--- PROBLEM DESCRIPTION ---
Reproduce exactly the lines of the material beneath, from the line that contains "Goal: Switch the" to the line that contains "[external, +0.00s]", both included, and no other lines.

---*---

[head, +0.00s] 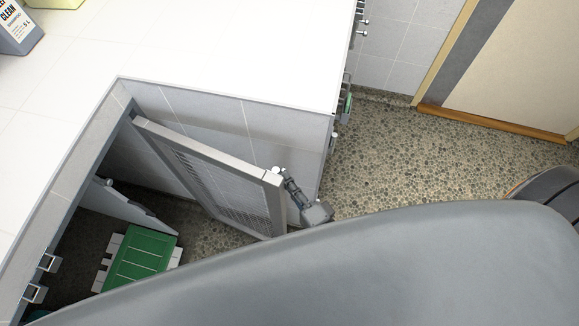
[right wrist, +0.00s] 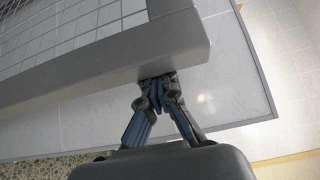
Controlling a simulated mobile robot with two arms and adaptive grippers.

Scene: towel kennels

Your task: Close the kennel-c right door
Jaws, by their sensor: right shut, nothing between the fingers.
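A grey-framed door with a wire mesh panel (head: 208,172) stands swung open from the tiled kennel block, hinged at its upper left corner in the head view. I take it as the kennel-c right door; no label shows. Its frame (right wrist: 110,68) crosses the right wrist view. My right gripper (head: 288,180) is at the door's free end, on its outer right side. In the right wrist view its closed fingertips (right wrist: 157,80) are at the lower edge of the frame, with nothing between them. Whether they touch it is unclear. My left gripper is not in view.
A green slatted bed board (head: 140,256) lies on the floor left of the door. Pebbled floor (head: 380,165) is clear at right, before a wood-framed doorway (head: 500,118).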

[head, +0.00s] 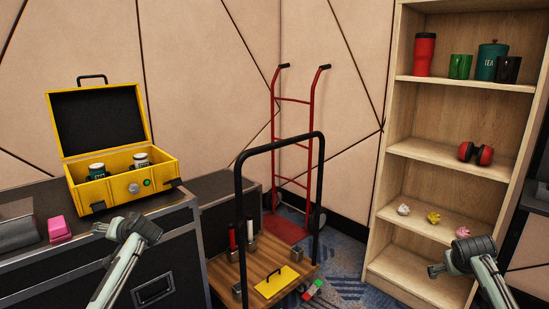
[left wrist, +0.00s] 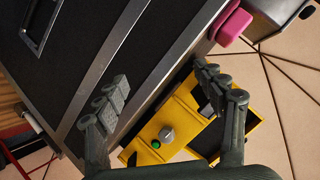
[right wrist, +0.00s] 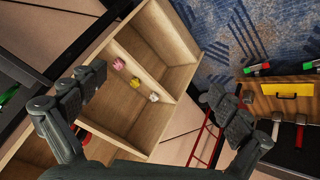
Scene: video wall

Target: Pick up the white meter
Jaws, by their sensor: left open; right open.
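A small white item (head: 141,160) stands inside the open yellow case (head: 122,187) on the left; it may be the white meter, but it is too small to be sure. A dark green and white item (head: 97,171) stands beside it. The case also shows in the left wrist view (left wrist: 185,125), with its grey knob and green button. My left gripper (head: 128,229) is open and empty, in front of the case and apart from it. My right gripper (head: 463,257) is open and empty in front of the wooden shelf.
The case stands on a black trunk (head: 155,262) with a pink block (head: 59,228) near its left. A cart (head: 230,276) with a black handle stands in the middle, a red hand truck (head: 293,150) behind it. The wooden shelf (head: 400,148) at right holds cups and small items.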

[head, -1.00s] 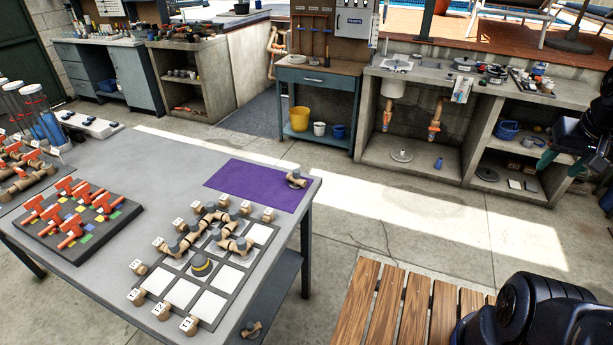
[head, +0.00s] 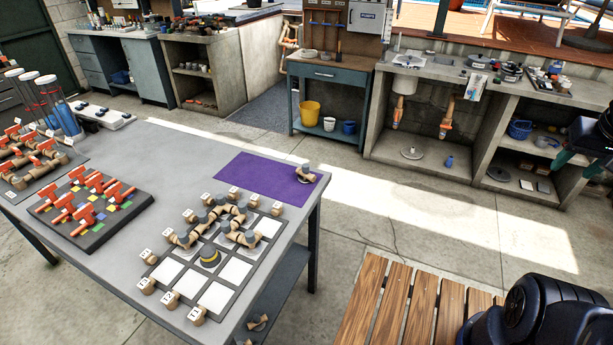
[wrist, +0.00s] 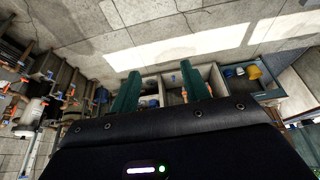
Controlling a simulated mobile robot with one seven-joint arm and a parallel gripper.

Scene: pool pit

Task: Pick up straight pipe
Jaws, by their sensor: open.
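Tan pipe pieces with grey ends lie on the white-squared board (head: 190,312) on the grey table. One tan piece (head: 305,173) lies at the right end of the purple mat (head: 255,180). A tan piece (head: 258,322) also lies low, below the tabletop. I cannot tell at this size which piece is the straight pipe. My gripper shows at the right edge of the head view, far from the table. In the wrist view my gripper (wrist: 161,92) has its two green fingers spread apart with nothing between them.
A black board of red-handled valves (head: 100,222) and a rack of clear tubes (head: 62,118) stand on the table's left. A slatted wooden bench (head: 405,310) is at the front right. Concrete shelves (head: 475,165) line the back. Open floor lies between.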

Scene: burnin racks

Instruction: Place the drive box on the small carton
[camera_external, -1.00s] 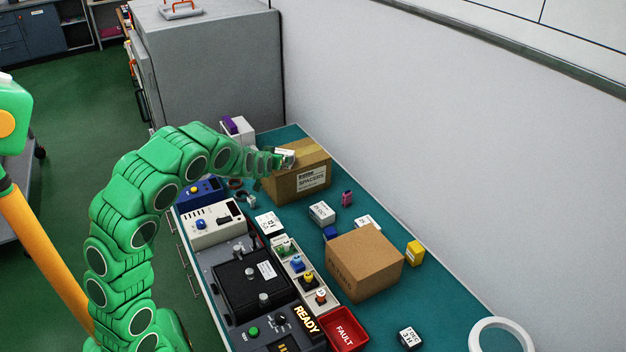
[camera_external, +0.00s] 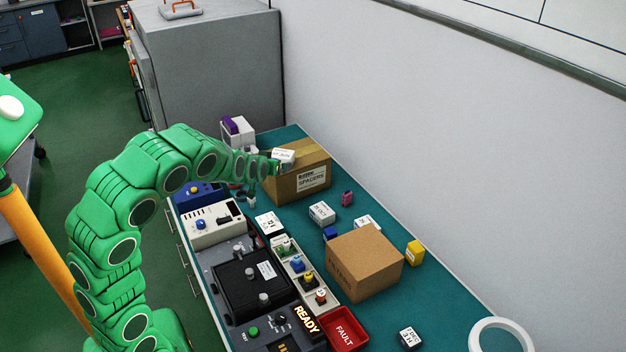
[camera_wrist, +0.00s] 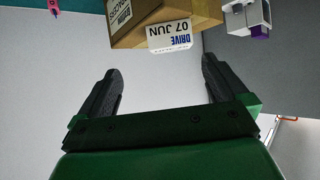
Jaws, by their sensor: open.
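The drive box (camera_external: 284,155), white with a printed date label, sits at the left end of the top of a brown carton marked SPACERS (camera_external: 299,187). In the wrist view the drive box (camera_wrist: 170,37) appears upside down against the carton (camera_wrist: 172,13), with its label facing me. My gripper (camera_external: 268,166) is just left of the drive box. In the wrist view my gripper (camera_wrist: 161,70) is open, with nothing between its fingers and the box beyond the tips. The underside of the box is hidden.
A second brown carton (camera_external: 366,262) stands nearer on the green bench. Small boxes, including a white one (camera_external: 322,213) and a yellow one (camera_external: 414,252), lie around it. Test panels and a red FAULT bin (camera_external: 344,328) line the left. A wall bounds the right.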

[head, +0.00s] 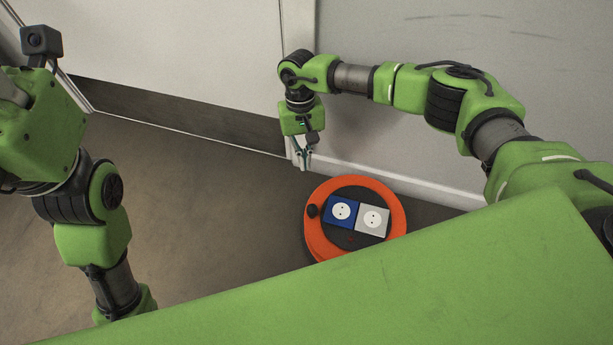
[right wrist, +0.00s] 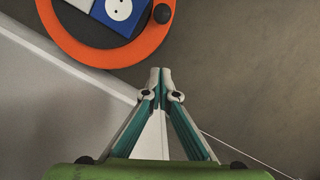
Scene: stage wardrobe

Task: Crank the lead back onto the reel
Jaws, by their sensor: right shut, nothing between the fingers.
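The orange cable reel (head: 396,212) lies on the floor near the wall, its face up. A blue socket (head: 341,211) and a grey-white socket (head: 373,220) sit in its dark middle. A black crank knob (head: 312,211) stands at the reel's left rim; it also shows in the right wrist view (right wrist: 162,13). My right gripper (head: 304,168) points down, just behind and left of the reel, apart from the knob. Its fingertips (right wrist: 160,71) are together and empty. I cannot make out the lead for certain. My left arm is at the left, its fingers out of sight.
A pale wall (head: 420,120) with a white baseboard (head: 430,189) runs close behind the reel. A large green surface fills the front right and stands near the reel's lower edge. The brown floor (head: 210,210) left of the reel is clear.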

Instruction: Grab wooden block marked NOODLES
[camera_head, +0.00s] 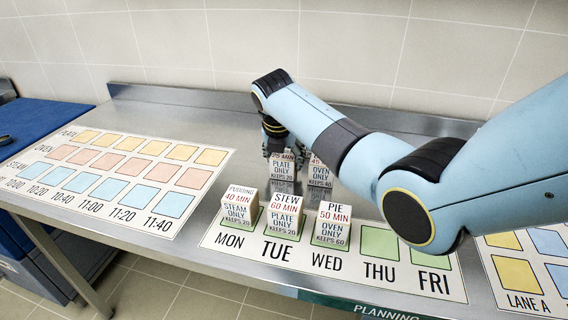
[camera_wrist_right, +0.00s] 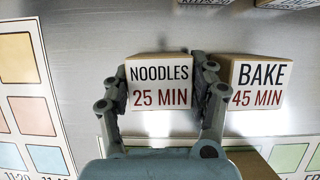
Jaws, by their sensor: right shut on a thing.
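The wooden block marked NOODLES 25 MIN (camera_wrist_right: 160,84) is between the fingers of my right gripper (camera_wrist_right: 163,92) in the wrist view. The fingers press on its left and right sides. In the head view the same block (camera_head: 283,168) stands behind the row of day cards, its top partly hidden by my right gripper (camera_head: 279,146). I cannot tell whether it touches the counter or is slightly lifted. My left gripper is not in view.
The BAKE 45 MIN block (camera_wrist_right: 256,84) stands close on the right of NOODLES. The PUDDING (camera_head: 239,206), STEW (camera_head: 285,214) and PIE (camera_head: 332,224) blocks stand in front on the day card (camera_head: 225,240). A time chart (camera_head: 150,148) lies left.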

---*---

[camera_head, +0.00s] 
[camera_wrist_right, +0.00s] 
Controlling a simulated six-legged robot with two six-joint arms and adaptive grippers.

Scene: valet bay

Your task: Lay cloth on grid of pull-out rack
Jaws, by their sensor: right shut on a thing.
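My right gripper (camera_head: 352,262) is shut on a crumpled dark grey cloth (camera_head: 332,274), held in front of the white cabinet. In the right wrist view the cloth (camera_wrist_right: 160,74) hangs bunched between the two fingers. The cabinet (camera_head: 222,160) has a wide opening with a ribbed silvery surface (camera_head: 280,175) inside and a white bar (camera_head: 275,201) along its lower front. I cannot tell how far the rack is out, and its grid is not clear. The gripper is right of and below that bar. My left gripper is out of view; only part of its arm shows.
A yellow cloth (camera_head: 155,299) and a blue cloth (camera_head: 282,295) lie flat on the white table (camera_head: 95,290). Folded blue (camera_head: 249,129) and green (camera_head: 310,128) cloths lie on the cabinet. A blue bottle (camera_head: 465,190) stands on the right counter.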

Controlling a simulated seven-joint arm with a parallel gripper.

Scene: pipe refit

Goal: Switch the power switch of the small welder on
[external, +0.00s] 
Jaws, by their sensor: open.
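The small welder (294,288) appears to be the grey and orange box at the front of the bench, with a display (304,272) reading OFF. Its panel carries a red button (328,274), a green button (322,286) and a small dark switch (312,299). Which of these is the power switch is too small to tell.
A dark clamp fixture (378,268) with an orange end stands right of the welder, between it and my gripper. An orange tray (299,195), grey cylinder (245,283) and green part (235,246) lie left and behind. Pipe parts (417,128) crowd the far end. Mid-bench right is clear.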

---*---

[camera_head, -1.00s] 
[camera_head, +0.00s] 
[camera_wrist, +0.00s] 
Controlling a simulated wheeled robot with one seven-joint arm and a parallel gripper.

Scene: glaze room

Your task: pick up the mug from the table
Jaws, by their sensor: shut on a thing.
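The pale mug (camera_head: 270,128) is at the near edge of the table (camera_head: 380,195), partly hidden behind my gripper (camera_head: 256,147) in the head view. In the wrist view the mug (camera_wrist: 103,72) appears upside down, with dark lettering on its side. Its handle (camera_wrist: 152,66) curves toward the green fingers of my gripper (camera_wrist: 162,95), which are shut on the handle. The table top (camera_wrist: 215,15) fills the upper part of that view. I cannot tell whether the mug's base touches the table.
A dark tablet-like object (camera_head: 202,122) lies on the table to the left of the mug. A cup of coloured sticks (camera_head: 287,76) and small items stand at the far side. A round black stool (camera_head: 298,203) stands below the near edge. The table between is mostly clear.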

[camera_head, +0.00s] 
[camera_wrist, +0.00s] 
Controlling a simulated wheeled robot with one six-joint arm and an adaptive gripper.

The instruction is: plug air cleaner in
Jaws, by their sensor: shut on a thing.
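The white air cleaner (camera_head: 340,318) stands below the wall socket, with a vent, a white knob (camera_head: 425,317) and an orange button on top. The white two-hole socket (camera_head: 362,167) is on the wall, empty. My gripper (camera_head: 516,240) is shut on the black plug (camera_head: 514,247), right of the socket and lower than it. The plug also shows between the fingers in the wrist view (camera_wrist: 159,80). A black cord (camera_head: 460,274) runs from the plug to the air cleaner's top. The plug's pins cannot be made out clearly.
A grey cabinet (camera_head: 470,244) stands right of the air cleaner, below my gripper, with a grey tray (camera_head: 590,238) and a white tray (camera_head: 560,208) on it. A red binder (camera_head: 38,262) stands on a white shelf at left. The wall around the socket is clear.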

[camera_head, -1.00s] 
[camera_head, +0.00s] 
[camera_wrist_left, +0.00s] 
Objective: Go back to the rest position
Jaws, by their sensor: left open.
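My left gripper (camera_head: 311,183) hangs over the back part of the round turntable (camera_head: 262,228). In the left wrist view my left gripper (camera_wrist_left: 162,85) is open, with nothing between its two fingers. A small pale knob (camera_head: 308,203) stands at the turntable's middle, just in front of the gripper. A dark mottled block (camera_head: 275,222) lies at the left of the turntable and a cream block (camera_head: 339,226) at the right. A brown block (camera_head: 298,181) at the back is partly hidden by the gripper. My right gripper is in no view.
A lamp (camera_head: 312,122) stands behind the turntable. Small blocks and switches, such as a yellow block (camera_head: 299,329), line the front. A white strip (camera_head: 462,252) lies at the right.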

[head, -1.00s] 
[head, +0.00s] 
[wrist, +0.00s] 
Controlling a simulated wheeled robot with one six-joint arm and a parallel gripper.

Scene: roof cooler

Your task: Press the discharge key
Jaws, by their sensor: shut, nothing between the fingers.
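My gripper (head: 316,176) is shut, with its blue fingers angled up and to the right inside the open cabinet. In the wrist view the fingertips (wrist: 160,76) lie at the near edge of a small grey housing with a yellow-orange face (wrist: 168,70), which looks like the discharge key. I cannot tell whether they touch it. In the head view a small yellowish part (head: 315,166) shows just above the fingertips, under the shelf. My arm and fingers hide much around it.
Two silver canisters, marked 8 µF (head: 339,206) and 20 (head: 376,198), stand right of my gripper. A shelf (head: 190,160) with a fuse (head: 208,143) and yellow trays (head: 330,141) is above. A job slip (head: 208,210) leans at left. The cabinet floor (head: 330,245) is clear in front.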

---*---

--- COMPLETED EXERCISE ---
Goal: Switch the power switch of the small welder on
[external, +0.00s] 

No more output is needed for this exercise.